• **Data excerpt**:
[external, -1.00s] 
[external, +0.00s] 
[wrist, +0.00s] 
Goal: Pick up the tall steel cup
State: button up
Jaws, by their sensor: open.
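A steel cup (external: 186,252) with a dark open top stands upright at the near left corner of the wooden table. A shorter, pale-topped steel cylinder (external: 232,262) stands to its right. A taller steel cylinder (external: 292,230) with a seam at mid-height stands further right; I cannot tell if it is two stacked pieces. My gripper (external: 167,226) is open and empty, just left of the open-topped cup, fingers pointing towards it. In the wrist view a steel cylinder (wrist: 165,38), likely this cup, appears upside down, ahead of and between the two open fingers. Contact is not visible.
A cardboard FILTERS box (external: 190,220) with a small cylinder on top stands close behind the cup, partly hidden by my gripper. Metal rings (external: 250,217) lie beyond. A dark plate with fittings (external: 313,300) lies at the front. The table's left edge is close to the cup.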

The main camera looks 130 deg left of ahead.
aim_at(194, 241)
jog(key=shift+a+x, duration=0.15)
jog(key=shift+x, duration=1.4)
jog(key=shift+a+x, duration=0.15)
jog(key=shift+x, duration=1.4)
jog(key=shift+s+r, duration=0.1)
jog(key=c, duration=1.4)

• **Written exercise**: Everything in the listing above should be restated exactly.

• **Result of this exercise**:
[external, -1.00s] 
[external, +0.00s] 
[wrist, +0.00s] 
Goal: Pick up the tall steel cup
State: button up
Jaws, by their sensor: open.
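A steel cup (external: 186,252) with a dark open top stands upright at the near left corner of the wooden table. A shorter, pale-topped steel cylinder (external: 232,262) stands to its right. A taller steel cylinder (external: 292,230) with a seam at mid-height stands further right; I cannot tell if it is two stacked pieces. My gripper (external: 167,226) is open and empty, just left of the open-topped cup, fingers pointing towards it. In the wrist view a steel cylinder (wrist: 165,38), likely this cup, appears upside down, ahead of and between the two open fingers. Contact is not visible.
A cardboard FILTERS box (external: 190,220) with a small cylinder on top stands close behind the cup, partly hidden by my gripper. Metal rings (external: 250,217) lie beyond. A dark plate with fittings (external: 313,300) lies at the front. The table's left edge is close to the cup.

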The main camera looks 130 deg left of ahead.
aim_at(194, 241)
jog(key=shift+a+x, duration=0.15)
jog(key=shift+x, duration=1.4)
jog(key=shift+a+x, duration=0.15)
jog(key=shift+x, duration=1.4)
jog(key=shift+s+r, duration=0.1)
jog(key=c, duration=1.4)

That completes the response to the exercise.